Но неожиданно встретил своего давнего друга Женю Рейна и похвастался, что скоро буду гулять по Елисейским полям, упомянув, что ради этого отказался от Стокгольма. «Ты с ума сошел! — закричал на меня Рейн. — Ты что, не в курсе, что Бродский получил Нобелевскую премию и скоро вручение. Как ты можешь променять такое событие на какой-то Париж!» Он так меня застыдил, что, придя в ОВИР, я попросился в Стокгольм и даже отложил поездку на пару месяцев, чтобы попасть туда в декабре. Хотя после многолетнего ожидания душа просилась за бугор немедленно.
Начались сборы. Рейн снабдил меня кучей подарков для
Иосифа. Главным сувениром был галстук, который по легенде Борис Леонидович Пастернак надел на прием в шведское посольство в Москве, где ему сообщили о присуждении Нобелевской премии за роман «Доктор Живаго». Этот галстук впоследствии попал к Рейну. И Женя решил передать его как эстафету от одного великого поэта другому.

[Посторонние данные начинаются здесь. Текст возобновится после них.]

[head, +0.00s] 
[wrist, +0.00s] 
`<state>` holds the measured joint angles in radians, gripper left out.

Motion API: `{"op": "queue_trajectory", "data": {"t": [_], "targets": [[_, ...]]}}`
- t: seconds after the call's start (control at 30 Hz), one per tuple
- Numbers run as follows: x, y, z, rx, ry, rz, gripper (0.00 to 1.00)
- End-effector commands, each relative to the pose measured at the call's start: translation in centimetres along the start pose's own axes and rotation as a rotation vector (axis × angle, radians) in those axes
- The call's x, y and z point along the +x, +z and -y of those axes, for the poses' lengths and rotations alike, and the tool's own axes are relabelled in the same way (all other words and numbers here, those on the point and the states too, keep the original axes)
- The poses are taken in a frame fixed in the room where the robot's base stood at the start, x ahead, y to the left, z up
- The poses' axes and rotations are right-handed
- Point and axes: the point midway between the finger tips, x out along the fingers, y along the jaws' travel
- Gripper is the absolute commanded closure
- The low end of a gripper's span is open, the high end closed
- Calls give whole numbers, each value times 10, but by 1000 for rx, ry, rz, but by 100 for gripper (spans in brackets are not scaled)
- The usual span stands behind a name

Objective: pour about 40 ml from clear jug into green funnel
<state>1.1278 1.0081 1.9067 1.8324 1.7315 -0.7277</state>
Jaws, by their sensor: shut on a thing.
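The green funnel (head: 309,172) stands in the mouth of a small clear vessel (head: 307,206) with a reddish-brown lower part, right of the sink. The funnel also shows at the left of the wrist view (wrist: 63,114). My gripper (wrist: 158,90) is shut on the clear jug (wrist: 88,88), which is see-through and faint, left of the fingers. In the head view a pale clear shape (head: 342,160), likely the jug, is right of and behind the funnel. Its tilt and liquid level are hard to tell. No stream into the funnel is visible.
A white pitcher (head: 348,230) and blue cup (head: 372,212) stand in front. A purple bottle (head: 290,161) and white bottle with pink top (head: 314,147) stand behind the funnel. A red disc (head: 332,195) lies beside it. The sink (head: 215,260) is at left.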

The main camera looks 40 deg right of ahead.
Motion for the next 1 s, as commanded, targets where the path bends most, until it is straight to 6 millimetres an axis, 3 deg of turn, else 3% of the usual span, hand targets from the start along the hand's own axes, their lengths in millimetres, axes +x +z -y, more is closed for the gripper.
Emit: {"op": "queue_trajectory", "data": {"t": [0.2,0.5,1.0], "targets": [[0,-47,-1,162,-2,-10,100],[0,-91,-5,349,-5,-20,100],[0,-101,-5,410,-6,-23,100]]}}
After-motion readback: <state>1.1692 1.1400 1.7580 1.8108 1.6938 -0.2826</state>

Кстати, от Рейна я получил еще одно очень деликатное поручение. Он сказал: «Знаешь, Саша, Бродский сейчас на вершине славы, он получил мировое признание и все такое прочее, но у него есть одна нерешенная проблема, и ты можешь тут посодействовать… Есть одна женщина. Назовем ее М Б. Главная женщина его жизни. Она родила ему сына, но изменила с лучшим другом. Они любили и мучили друг друга долгие годы. И все еще в ссоре. А у Бродского сейчас такой период — он всех прощает. Готов простить и ее, но не хочет звонить первым. И вот я что подумал: ты ведь едешь через Питер, так? Что тебе стоит зайти к ней и как бы между делом спросить, не хочет ли она что-то передать Иосифу, это было бы поводом для начала его контактов с бывшей возлюбленной». Я слегка оторопел: «Извини, Женя, но мне в это дело влезать как-то неловко. Тем более что речь идет о самом именитом на сегодняшний день русском поэте. Для меня это все равно что вторгаться в личную жизнь Пушкина, Лермонтова или Пастернака…» Но Рейн был настойчив: «Не комплексуй, Саша, я думаю, Иосиф будет благодарен, если ты наведешь какие-то мосты. Вот тебе адрес, вот телефон, действуй!»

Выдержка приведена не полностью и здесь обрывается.